Wdzięczność to praktyka, która niby sprawia, że stajemy się szczęśliwi. Podkreślam te „niby”, bo droczyłam się z nią jak nie wiem co. Jak pisze Brene Brown, „to nie ludzie szczęśliwi praktykują wdzięczność, tylko ci którzy ją praktykują stają się szczęśliwsi”. Ech….rilly?? myślałam do niedawna, choć ścieżką wytyczoną przez Brene idę już chyba z trzy … Ciągle powątpiewałam w moc wdzięczności uparcie twierdząc że, „a niby jak tkliwe wzdychanie do tego co dziś mam, do tego co mi dziś wyszło ma mi dać szczęście”.

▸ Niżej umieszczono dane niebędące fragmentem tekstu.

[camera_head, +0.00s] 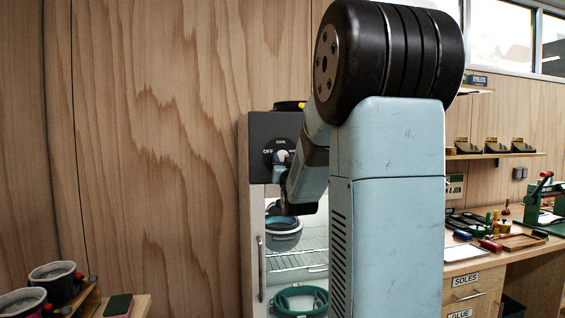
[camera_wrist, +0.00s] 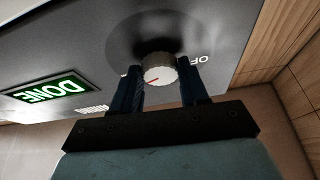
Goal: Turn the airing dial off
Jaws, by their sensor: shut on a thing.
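The airing dial (camera_wrist: 160,70) is a round pale knob with a red line on its face, set in a dark round plate on a grey panel. My gripper (camera_wrist: 161,76) is shut on the knob, one dark finger on each side. In the wrist view the red line points to the lower left, away from the OFF label (camera_wrist: 203,59), which a finger partly covers. In the head view the dial (camera_head: 282,156) shows at the top of the cabinet, with OFF at its left. My arm hides the label at its right and much of the gripper.
The cabinet (camera_head: 257,215) holds a blue-grey tub (camera_head: 284,238) and a green ring-shaped item (camera_head: 300,299) around a wire rack (camera_head: 292,262). A green DONE sign (camera_wrist: 47,92) is on the panel. A workbench with tools (camera_head: 490,240) stands at the right. Two pots (camera_head: 55,281) stand at lower left.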

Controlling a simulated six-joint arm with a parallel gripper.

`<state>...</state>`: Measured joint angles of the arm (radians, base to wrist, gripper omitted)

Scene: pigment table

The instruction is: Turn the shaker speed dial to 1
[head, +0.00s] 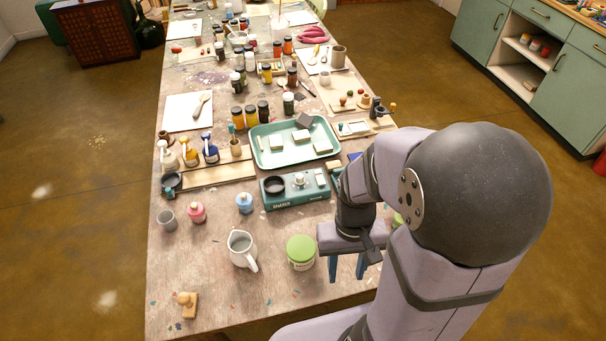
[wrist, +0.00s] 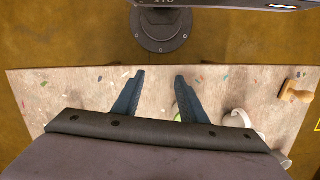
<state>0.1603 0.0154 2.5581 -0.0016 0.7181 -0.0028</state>
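The shaker (head: 294,189) is a teal box on the table, just in front of the green tray. A pale round dial (head: 299,180) sits on its top, to the right of a dark round cup holder (head: 274,185); the dial's setting is too small to read. My gripper (head: 347,268) hangs to the right of the green-lidded jar and nearer to me than the shaker. In the wrist view its two blue fingers (wrist: 155,90) are apart with nothing between them. The shaker does not show in the wrist view.
A green-lidded jar (head: 301,252) and a white pitcher (head: 241,249) stand left of my gripper. The green tray (head: 262,133) holds several pale blocks. Blue and pink bottles stand left of the shaker. A wooden stamp (head: 187,304) lies front left. The front middle table is mostly clear.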

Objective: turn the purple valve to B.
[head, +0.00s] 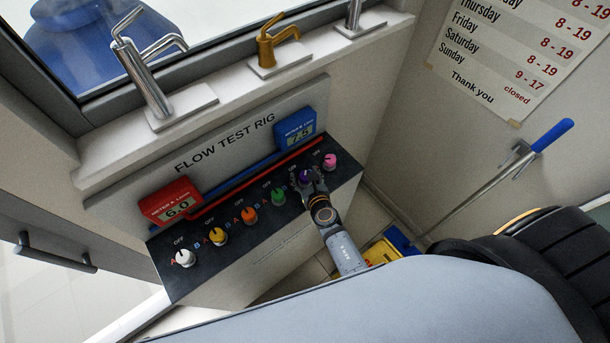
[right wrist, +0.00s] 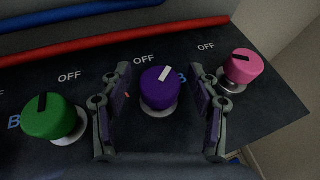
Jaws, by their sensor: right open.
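The purple valve (right wrist: 158,92) is a round knob on the dark panel of the flow test rig, between the green and pink knobs. Its white mark points up and to the right, between OFF and the blue B. The B is partly covered by my right finger. My right gripper (right wrist: 160,103) is open, with one finger on each side of the purple knob. A small gap shows on both sides. In the head view the purple knob (head: 305,177) is partly hidden by my right gripper (head: 308,186). My left gripper is not in view.
The green knob (right wrist: 49,117) and pink knob (right wrist: 243,67) flank the fingers closely. White, yellow and orange (head: 249,215) knobs stand further left. Red and blue pipes run behind the row. A red meter (head: 170,201) and blue meter (head: 296,129) stand at the back.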

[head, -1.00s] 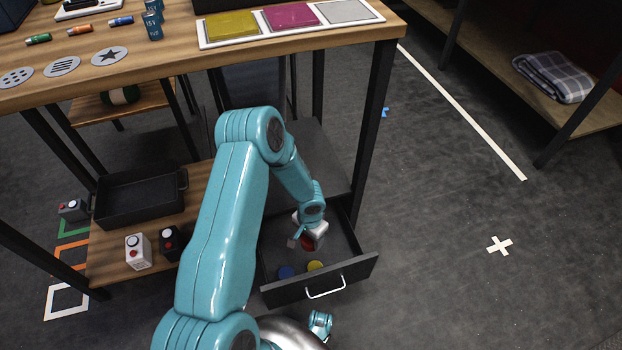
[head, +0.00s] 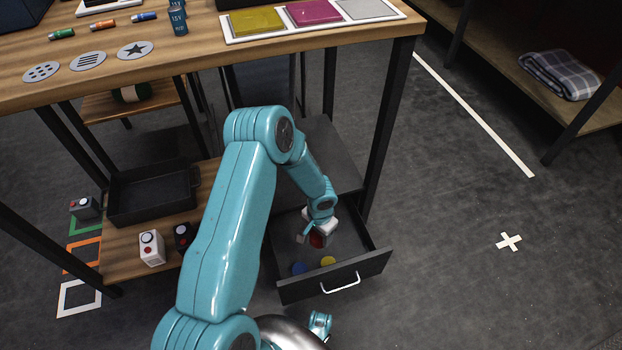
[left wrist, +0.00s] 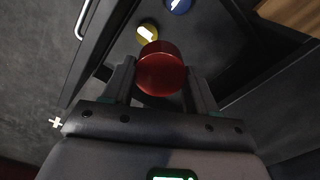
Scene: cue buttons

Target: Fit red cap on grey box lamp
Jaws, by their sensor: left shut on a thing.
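The red cap (left wrist: 160,72) is between the two fingers of my left gripper (left wrist: 160,88) in the left wrist view, and the gripper is shut on it. In the head view, my left gripper (head: 318,236) holds the red cap (head: 318,241) over the open drawer, partly covering it. A small grey box (head: 85,208) with a red spot stands at the far left, at the green floor outline; its top details are too small to tell.
A blue cap (head: 299,268) and a yellow cap (head: 328,261) lie in the dark drawer (head: 370,262). A white box (head: 151,250), a black box (head: 183,234) and a dark tray (head: 150,208) stand on the low shelf. The tabletop (head: 200,55) overhangs the shelf.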

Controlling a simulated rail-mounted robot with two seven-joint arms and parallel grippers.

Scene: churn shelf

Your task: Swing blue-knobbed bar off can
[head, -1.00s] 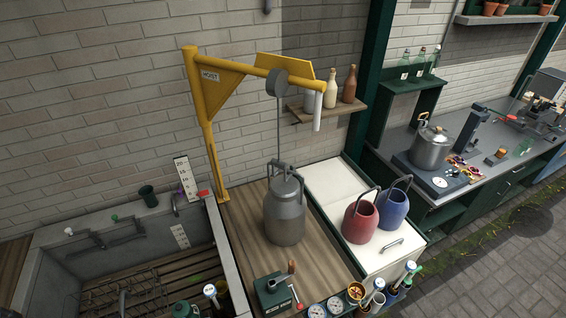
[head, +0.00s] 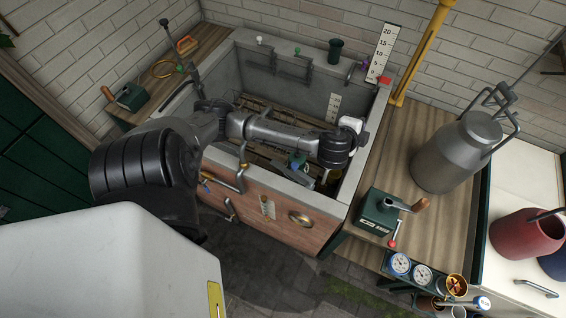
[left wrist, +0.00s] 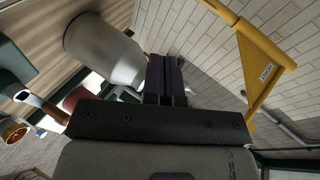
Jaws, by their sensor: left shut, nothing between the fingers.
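My left gripper (head: 350,126) is at the right end of the tank, above its rim. In the left wrist view its dark fingers (left wrist: 166,75) are shut with nothing between them, near a large grey can. That grey can (head: 455,158) stands on the wooden bench, lid on and handles up; it also shows in the left wrist view (left wrist: 103,48). A small green part (head: 297,160) shows inside the tank beneath my forearm, which covers much of what lies there. I cannot make out a blue-knobbed bar. My right gripper is out of view.
Bars with a white knob (head: 259,40) and a green knob (head: 298,52) lie along the tank's back wall. A green box with a red-knobbed lever (head: 375,212) sits on the bench. The yellow hoist post (head: 420,55) rises behind. A red pail (head: 522,238) stands right.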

Ale w grudniu coś we mnie pękło. Zadziałało. Zaskoczyło, że zobaczyłam, a raczej doświadczyłam moc „wdzięczności” na swojej skórze, czy raczej w swoim ciele, sercu. Nie opowiem Wam o grudniu. Opowiem Wam o dziś.
Widzicie te zdjęcie?
To moi Synowie przyłapani na wspólnym czytaniu, pod jednym kocem gdy wieczorem wróciłam do domu. Zostali sami na godzinę. Ja musiałam coś załatwić. Mąż tak jakby w pracy. Przez tę godzinę zadzwonili do mnie trzy razy. Pierwszy, by powiedzieć, że zgodnie z umowa przestają grać na PS. Drugi, by zapytać czy mogą płatki. Trzeci, czy mogą czekoladowe
Wdzięczność to praktyka, która sprawiła, że zobaczyłam ich takich zaczytanych, że zatrzymałam się w pędzie pomiędzy kolacją a sprawami do ogarnięcia na wieczór. Wdzięczność to praktyka, która zaprowadziła mnie do krainy spokoju i doceniania ich, choć cały dzień należał do kiepskich, niefajnych, idealnych do zapomnienia. Wdzięczność zachęciła do docenienia, a nie ponaglenia, choć o 20stej, po całym dniu zmagań mogłam być bardziej Matką Dyktatorką, niż Matką Przytulającą ….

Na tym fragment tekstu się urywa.